Harvard's Chambers continues to grow

CAMBRIDGE, Mass. -- If there’s one thing that has been made abundantly clear about Siyani Chambers in his first two seasons, it’s that the talented Harvard point guard isn’t shy.

“He’s a big-time competitor,” Crimson coach Tommy Amaker said Monday in the lounge at Lavietes before practice. “There’s no bigger, better competitor in our program than Siyani. He’s off the charts when it comes to that.”

After demonstrating that competitive fire again this past weekend, Chambers was named Ivy League player of the week for the third time, the league announced on Monday.

The 6-foot, 170-pound Golden Valley, Minn., native averaged 11.0 points and 9.0 assists as Harvard (22-4, 9-1 Ivy League) swept the Penn-Princeton swing to complete the first season sweep of both teams in the same season in program history. After the weekend sweep and Yale’s loss to Columbia on Sunday, the Crimson now have a one-game lead in the Ivy race.

Chambers had 9 points, 10 assists and 2 steals in the Crimson’s 83-63 win at Penn on Friday, then added 13 points, 8 assists, 5 rebounds and 2 steals in the 59-47 win at Princeton on Saturday -- Harvard’s first win in Jadwin Gymnasium since 1989.

“His presence and his leadership, his daring,” Amaker said, ticking off some of Chambers’ attributes. “He seizes moments, when there’s something there he seizes it. He really has a knack for that. ... I thought he deserved being player of the week.”

Senior co-captain Brandyn Curry, the Crimson point guard before Chambers arrived in Cambridge, has long since passed the point of being surprised by his young teammate.

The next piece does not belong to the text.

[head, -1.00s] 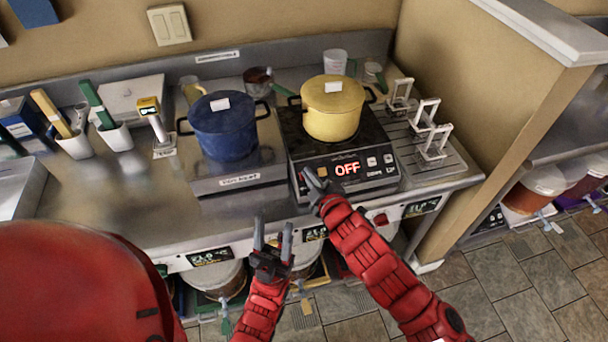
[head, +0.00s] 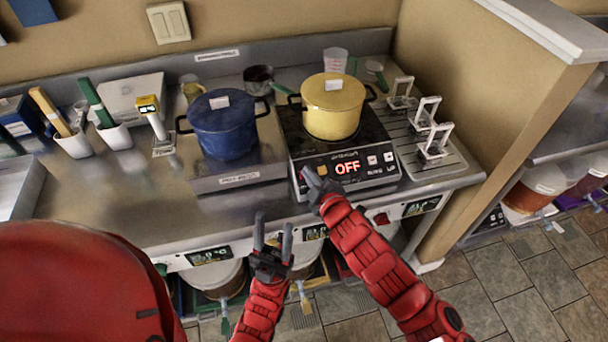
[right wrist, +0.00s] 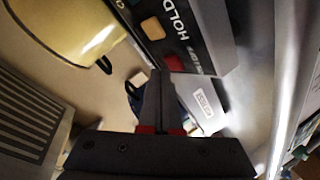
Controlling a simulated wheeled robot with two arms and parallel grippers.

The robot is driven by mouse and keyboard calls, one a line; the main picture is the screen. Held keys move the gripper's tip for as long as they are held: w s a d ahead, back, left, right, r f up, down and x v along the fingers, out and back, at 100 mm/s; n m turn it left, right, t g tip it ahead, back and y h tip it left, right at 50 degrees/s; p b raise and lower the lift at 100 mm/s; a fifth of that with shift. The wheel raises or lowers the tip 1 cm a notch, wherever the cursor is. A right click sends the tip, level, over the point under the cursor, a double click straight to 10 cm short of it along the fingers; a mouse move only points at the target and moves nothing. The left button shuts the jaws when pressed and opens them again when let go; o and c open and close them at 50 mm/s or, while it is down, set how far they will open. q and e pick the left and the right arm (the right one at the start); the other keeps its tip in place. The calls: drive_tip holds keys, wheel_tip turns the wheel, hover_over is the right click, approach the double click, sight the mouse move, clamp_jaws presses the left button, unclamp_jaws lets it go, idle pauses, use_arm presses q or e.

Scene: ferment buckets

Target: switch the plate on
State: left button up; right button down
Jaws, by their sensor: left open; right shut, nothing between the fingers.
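The black hot plate (head: 302,139) stands on the counter with the yellow pot (head: 333,110) on it. Its front display (head: 347,168) reads OFF in red. An orange-yellow button (head: 323,170) sits left of the display and pale buttons (head: 380,159) sit right of it. My right gripper (head: 310,177) is shut and empty at the panel's front left. In the right wrist view its fingertips (right wrist: 160,76) are near the yellow button (right wrist: 152,29) and the word HOLD; contact cannot be told. My left gripper (head: 273,226) is open and empty in front of the counter edge.
A blue pot (head: 224,127) stands left of the plate on a metal slab. A grooved rack (head: 452,160) with white metal stands is to the right, beside a partition wall (head: 490,110). Buckets (head: 215,278) hang or stand below the counter. The counter's front left is clear.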

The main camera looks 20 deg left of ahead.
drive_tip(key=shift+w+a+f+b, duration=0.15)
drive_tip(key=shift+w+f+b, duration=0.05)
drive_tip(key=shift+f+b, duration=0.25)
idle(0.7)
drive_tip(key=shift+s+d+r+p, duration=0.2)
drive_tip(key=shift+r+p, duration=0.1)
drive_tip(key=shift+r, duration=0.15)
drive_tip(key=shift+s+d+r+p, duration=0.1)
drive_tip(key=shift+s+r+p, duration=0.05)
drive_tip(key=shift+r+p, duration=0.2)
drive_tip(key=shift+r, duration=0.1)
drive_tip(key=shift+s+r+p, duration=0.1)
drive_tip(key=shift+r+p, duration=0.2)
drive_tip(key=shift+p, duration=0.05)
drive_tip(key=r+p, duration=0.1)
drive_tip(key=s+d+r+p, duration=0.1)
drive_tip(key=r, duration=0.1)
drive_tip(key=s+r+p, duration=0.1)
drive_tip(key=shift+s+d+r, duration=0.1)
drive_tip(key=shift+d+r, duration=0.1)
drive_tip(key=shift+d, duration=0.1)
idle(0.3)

“He’s a fiery one,” he said. “He’s always got a lot of energy. That’s who he is and that’s why we love playing with him. He definitely brings a lot of emotion to the game and he loves playing, loves winning.”

And Chambers’ fire isn’t only used on opponents. In practices, the sophomore often faces off with the senior Curry.

The result is loud.

“We’re definitely some fierce competitors, for sure. And we’ve definitely had our battles,” Curry said. “We’re really good friends off the court but on the court, you know, especially when we’re up against each other we definitely go at each other.”

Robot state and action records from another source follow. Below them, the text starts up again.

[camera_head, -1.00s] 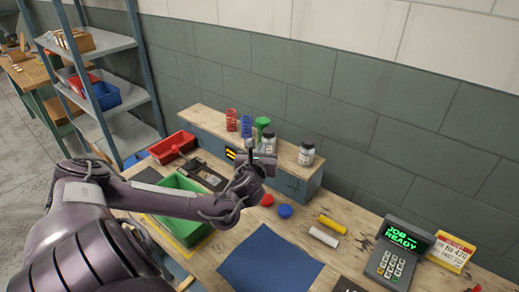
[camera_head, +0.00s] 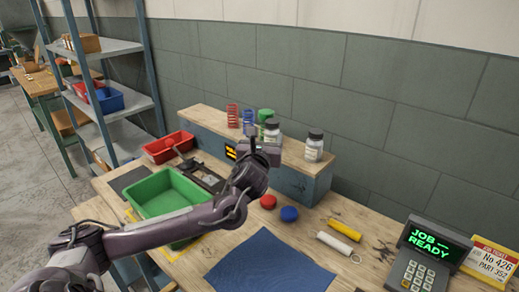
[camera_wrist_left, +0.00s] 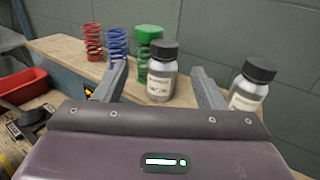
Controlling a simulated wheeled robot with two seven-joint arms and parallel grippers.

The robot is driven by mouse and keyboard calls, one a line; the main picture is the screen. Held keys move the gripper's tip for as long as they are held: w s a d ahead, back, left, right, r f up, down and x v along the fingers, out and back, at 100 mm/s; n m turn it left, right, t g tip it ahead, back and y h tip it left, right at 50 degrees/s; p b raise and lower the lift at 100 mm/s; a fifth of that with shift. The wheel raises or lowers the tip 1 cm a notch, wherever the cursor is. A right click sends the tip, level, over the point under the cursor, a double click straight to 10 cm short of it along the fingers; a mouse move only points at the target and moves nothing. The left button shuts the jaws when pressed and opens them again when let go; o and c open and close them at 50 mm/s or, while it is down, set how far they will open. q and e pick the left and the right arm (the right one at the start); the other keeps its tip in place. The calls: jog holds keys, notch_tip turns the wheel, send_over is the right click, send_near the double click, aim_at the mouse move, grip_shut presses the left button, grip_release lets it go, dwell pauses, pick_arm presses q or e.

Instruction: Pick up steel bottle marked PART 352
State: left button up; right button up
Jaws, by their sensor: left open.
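Two steel bottles with black caps stand upright on the raised wooden shelf: a left one (camera_head: 272,129) and a right one (camera_head: 314,147). They also show in the left wrist view, the left bottle (camera_wrist_left: 161,78) and the right bottle (camera_wrist_left: 249,91). Their label print is too small to read, so I cannot tell which is PART 352. My left gripper (camera_head: 262,143) is open and empty in front of the left bottle. In the left wrist view that bottle appears between the fingers, beyond them; the right finger partly overlaps the right bottle's side. My right gripper is not in view.
Red, blue and green springs (camera_wrist_left: 93,42) stand left of the bottles. A green tray (camera_head: 160,195), red bin (camera_head: 168,148), red and blue caps (camera_head: 289,214), yellow and white cylinders (camera_head: 344,230) and blue mat (camera_head: 268,265) lie below. A keypad terminal (camera_head: 425,258) stands right beside a yellow sign (camera_head: 489,262).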

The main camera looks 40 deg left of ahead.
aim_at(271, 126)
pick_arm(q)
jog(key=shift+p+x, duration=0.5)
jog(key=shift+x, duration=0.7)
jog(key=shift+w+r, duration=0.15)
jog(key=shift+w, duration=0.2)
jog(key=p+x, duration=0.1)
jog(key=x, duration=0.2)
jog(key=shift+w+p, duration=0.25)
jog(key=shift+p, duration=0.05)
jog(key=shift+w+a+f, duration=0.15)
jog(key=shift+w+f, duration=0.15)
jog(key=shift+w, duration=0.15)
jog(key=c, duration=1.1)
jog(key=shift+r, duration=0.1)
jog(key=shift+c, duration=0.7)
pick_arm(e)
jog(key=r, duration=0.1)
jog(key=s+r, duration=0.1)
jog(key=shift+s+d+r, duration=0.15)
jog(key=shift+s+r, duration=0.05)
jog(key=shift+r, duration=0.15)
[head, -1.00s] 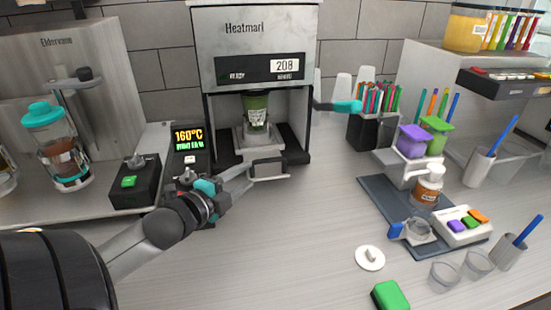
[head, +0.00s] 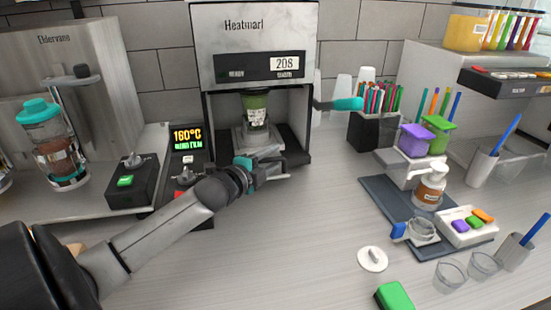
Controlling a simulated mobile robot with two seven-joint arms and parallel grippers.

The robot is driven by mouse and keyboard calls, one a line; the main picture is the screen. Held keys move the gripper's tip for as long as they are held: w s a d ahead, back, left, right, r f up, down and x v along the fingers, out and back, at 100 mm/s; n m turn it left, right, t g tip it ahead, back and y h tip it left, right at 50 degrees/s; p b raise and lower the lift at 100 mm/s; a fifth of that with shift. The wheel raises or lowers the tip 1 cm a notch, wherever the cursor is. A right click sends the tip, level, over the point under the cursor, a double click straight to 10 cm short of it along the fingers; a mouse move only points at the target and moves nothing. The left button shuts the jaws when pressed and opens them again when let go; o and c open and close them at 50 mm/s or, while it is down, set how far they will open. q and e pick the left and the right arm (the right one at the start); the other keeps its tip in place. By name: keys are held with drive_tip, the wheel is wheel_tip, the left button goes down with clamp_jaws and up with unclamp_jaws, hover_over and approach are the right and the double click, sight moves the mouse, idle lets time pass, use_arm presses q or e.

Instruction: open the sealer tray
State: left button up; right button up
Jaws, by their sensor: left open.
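The sealer (head: 255,50) is a tall grey machine marked "Heatmar…" at the back centre. Its tray (head: 246,141) sits in the dark bay and bears a green-filled cup (head: 256,110). The tray's grey handle (head: 280,176) sticks out at the front. My left gripper (head: 270,170) is open at the handle, its fingers overlapping it in the picture. I cannot tell whether the handle lies between the fingers or whether they touch it. My right gripper is not in view.
A teal-tipped lever (head: 345,104) sticks out from the sealer's right side. A control box with a 160°C display (head: 187,138) stands left of the bay. A dark mat (head: 372,188) with dispensers lies right. The counter front centre is clear.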

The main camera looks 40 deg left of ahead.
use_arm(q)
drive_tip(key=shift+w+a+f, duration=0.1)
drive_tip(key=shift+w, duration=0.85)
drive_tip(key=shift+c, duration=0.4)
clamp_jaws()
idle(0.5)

Chambers tries to use his speed and quickness to get a jump on Curry, who tries to use his size (the senior’s got an inch and 25 pounds on the sophomore) and strength to his advantage by posting up his slightly smaller teammate.

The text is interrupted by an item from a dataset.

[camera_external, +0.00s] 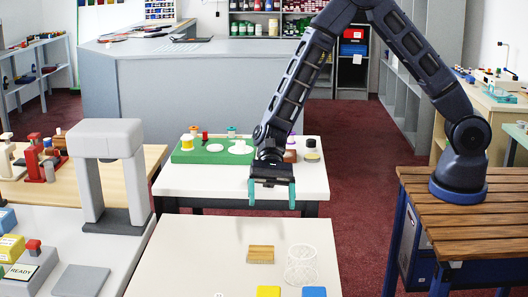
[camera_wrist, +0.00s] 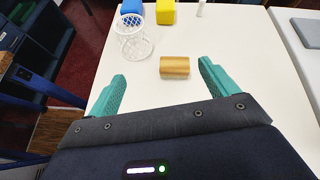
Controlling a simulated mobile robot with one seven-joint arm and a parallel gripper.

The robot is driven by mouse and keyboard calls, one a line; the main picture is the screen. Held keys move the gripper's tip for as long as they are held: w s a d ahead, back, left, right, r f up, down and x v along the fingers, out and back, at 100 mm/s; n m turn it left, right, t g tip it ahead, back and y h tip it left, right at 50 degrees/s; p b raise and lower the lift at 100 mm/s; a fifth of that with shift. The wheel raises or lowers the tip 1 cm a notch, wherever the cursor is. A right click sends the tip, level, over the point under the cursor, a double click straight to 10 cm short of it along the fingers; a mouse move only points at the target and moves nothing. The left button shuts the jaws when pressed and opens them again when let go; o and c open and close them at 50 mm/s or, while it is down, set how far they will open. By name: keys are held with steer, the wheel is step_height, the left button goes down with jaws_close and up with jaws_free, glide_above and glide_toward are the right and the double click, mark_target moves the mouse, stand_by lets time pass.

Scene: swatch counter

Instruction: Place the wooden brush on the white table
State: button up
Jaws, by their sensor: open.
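The wooden brush (camera_external: 260,254), a small light-brown block with a striped side, lies on the near white table (camera_external: 195,255). In the wrist view the brush (camera_wrist: 174,67) lies ahead of my gripper (camera_wrist: 162,75), between the lines of its two teal fingers and apart from them. In the external view my gripper (camera_external: 272,197) is open and empty, pointing down above the far edge of that table, behind the brush. Bristles cannot be made out clearly.
A white wire basket (camera_external: 302,265) stands close beside the brush. A yellow block (camera_external: 268,292) and a blue block (camera_external: 314,292) are at the near edge. Another white table behind holds a green board (camera_external: 212,152) and small jars. The near table's left part is mostly clear.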

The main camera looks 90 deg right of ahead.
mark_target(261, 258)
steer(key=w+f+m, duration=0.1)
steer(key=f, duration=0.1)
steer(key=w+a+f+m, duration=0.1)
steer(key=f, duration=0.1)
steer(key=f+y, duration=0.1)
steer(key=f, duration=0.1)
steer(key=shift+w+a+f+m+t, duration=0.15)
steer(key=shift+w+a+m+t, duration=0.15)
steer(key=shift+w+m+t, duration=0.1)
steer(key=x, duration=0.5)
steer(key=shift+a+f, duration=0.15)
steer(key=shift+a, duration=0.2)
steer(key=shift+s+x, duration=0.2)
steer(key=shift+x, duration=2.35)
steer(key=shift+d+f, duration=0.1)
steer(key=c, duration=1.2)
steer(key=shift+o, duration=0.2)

“I love it, though,” Curry said. “It’s great competition and I feel like we really push each other really hard. And practices definitely get heated sometimes.”

The Crimson point guard shares this week’s award with Columbia’s Alex Rosenberg, who averaged 20.5 points and 5.5 rebounds in wins over Brown and Yale.

Chambers is second in the Ivy League in assists per game (4.7) and assist-to-turnover ratio (1.9), sixth in steals per game (1.3) and 15th in points per game (11.0). And though his numbers are good, when you talk to the Crimson about Chambers they end up talking much more about his intangibles.

“He’s a competitor. That’s what you have to have, that’s who you have to be. He’s won a lot, if you look at his history of his playing days,” Amaker said. “He’s accustomed to that, and what he brings to the table is a sense of confidence. And in the right way, nothing outlandish or whatever.

“He’s been a part of a lot of winning, and winning championships and things of that sort. So he knows what it takes and he certainly loves to be on that stage when it’s happening.”

So as the calendar flips to March and the pressure ratchets up, the Crimson know they can count on Chambers to keep an even keel no matter what’s thrown at him -- be it praise, such as his third Ivy player of the week award, or invective from a hostile crowd, like he faced down Saturday in New Jersey.

“He’s a tremendous player, as he’s shown,” Curry said. “He’s definitely deserving of every award he’s getting, being on the Bob Cousy list and being player of the week. He’s done so much for our team. He’s the leader of our team. We go as he goes.”